◆ **REQUIREMENT**: Extract every line that includes the string "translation".

---+---

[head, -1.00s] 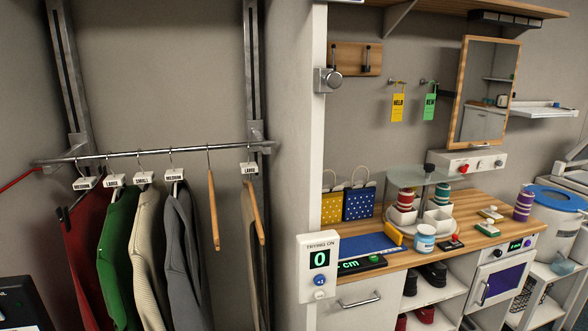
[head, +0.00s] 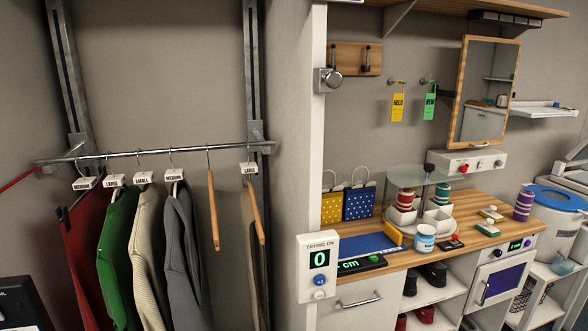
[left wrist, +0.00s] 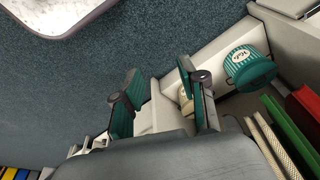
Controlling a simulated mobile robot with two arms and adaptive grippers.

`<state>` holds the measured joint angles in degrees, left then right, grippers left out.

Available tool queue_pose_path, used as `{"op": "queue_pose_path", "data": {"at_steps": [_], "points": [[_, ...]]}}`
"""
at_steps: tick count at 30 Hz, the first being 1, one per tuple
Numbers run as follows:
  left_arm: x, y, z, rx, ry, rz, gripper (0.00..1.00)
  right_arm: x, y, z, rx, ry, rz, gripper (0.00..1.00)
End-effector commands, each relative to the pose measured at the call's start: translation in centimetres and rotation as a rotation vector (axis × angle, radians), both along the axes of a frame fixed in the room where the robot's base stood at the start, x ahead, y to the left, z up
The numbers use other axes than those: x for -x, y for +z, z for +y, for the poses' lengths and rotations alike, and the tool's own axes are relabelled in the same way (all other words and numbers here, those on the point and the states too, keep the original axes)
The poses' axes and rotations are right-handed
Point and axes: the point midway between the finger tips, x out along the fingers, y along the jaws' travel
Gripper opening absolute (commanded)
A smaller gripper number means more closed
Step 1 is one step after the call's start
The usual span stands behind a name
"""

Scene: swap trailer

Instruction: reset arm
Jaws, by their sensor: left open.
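In the left wrist view my left gripper (left wrist: 165,98) is open, its two dark fingers with teal pads spread apart. Nothing shows held between them. Beyond the fingers are a pale ledge and a dark blue-grey floor. Neither of my grippers shows in the head view. My right gripper is in neither current view.
A clothes rail (head: 160,152) with several garments stands at left in the head view. A wooden counter (head: 480,238) with bags and spools is at right. A teal striped container (left wrist: 248,68) stands close to my left gripper in the wrist view. Open floor (left wrist: 150,40) lies beyond.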

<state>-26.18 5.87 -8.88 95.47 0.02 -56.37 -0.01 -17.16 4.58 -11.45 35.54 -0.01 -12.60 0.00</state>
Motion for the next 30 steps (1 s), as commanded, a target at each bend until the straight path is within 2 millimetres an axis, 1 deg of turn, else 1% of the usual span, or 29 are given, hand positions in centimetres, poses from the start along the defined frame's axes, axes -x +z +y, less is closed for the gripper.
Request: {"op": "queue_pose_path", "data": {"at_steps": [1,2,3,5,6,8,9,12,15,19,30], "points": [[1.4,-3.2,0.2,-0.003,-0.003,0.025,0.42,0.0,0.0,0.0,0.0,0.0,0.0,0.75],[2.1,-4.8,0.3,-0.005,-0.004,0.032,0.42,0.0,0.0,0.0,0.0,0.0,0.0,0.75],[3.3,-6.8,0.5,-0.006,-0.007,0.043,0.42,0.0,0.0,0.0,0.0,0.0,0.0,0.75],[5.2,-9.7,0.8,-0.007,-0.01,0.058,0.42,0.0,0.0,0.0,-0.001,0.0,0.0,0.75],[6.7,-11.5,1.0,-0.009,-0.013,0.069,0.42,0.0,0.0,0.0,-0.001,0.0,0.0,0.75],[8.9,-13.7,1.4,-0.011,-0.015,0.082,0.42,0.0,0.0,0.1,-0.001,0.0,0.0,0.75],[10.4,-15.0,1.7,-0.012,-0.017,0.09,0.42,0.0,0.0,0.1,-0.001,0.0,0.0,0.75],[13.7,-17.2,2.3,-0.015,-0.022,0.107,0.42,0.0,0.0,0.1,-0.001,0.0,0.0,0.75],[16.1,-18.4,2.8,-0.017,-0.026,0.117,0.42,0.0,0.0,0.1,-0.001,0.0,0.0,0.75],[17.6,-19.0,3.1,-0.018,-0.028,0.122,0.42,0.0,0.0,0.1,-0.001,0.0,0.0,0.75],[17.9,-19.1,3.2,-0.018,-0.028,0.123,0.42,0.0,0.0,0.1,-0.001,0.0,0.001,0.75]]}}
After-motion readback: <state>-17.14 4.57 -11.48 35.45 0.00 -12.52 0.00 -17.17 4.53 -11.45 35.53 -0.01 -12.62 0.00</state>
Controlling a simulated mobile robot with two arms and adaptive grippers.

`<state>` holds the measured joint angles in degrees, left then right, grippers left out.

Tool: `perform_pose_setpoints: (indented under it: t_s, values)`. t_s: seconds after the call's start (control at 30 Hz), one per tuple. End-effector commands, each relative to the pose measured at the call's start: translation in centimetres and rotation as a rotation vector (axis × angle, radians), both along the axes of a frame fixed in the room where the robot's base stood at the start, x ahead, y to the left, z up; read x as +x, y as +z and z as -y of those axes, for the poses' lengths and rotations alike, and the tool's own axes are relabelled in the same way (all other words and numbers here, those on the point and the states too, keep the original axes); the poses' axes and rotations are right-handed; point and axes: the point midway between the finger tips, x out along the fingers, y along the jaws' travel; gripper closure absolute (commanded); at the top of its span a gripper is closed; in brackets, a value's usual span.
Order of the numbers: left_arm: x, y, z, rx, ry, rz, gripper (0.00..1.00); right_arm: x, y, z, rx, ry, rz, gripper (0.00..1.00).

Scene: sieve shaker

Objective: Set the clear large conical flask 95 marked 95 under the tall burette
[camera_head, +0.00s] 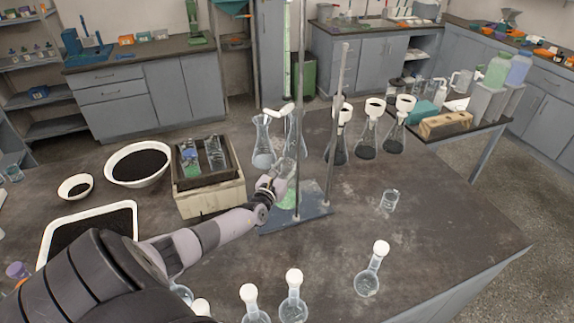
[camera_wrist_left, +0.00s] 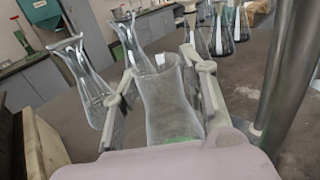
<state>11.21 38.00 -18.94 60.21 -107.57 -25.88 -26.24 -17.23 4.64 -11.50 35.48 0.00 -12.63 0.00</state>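My left gripper (camera_head: 277,181) is at the stand base (camera_head: 312,218), beside the upright metal rods. In the left wrist view, its two fingers (camera_wrist_left: 162,88) lie on either side of a clear glass flask (camera_wrist_left: 165,108) and appear closed on it. My right gripper is not in view.
Two clear flasks (camera_head: 263,145) (camera_head: 296,128) stand just behind the gripper. Several flasks with white tops (camera_head: 368,130) stand right of the rods. A wooden box (camera_head: 212,198) is to the left. A small beaker (camera_head: 389,200) stands on open tabletop at right.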

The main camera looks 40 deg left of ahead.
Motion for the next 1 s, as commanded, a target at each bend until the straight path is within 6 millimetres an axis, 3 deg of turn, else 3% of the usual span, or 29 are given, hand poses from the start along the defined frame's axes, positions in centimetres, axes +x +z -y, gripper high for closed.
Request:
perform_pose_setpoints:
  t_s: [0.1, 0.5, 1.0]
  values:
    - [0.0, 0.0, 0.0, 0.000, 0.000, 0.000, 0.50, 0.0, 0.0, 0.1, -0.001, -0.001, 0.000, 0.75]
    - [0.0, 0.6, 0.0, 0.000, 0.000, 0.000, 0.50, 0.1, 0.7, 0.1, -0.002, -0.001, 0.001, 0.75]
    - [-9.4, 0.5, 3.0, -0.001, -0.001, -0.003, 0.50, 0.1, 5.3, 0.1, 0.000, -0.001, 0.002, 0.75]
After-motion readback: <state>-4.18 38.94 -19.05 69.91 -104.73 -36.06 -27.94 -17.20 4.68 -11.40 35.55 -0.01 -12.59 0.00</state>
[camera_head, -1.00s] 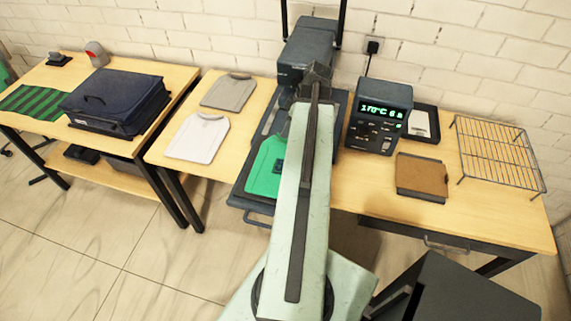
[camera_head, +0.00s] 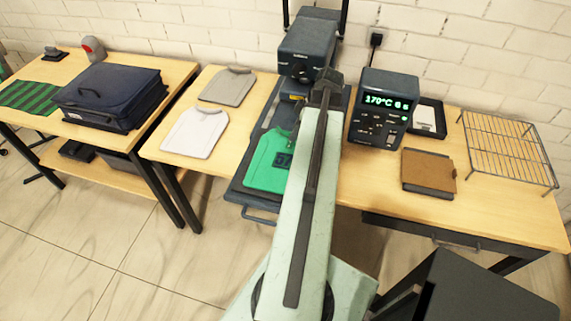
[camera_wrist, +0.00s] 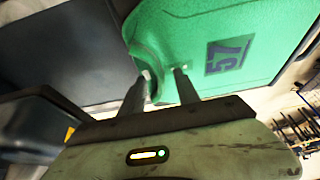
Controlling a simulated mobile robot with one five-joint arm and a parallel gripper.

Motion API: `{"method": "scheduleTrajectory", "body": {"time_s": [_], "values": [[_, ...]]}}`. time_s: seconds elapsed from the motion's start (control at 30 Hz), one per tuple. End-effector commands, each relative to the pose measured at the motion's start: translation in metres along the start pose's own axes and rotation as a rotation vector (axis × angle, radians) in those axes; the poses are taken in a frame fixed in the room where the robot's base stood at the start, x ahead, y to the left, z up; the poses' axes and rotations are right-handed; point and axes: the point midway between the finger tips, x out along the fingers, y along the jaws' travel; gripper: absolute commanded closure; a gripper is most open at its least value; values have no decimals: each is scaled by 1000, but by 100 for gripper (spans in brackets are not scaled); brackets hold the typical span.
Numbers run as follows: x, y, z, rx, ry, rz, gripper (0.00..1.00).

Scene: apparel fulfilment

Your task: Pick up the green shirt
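The green shirt (camera_head: 264,168) lies flat on the dark lower plate of the heat press (camera_head: 237,193), partly hidden behind my arm in the head view. It has a dark printed number, read as 57 in the wrist view, where the shirt (camera_wrist: 255,25) fills the upper right. My gripper (camera_wrist: 163,71) is open, its two fingers apart and pointing at the shirt's collar edge. One finger is by the collar edge and the other over the green cloth. I cannot tell whether they touch it. The gripper's fingers are hidden in the head view.
The press head (camera_head: 308,42) stands behind the plate. A control box (camera_head: 381,108) reading 170°C is to the right, with a brown pad (camera_head: 428,171) and wire rack (camera_head: 508,150) beyond. White (camera_head: 195,132) and grey (camera_head: 227,86) shirts lie left.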

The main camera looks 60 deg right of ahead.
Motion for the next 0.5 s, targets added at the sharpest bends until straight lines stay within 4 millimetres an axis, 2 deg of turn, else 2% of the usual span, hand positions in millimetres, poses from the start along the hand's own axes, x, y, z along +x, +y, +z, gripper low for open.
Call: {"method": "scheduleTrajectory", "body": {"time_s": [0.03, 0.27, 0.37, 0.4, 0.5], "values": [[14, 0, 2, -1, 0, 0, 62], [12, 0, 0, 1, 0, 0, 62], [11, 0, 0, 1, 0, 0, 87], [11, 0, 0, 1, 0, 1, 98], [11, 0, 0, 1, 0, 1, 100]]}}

---+---

◆ **FINISHED EXERCISE**:
End-effector commands, each relative to the pose measured at the call's start: translation in centimetres and rotation as a rotation vector (axis × angle, radians), both along the axes of a frame fixed in the room where the robot's base stood at the start, x ahead, y to the left, z up
Tool: `perform_pose_setpoints: (indented under it: t_s, values)`. t_s: seconds after the call's start (control at 30 Hz), one per tuple. End-effector commands, each relative to the pose measured at the call's start: translation in centimetres and rotation as a rotation vector (axis × angle, radians), both along the axes of a frame fixed in the room where the robot's base stood at the start, x ahead, y to the left, z up; read x as +x, y as +z and z as -y of those axes, for the poses' lengths and rotations alike, and the tool's own axes are relabelled in the same way (all other words and numbers here, those on the point and the states too, keep the original axes); the poses' axes and rotations are right-handed; point and axes: the point midway between the finger tips, x out along the fingers, y along the jaws' travel; gripper closure absolute (commanded); at the top of its span a gripper is closed; in brackets, a value's usual span.
Motion API: `{"method": "scheduleTrajectory", "body": {"time_s": [_], "values": [[_, ...]]}}`. time_s: seconds elapsed from the motion's start (control at 30 Hz), one per tuple. End-effector commands, each relative to the pose measured at the motion's start: translation in metres along the start pose's own axes and rotation as a rotation vector (axis × angle, radians) in those axes; the poses are taken in a frame fixed in the room where the robot's base stood at the start, x ahead, y to the left, z up; the poses' axes and rotations are right-handed; point and axes: the point midway between the finger tips, x out along the fingers, y along the jaws' travel; gripper: absolute commanded closure; a gripper is most open at its least value; values have no decimals: each is scaled by 1000, but by 100 for gripper (spans in brackets are not scaled); brackets hold the typical span.

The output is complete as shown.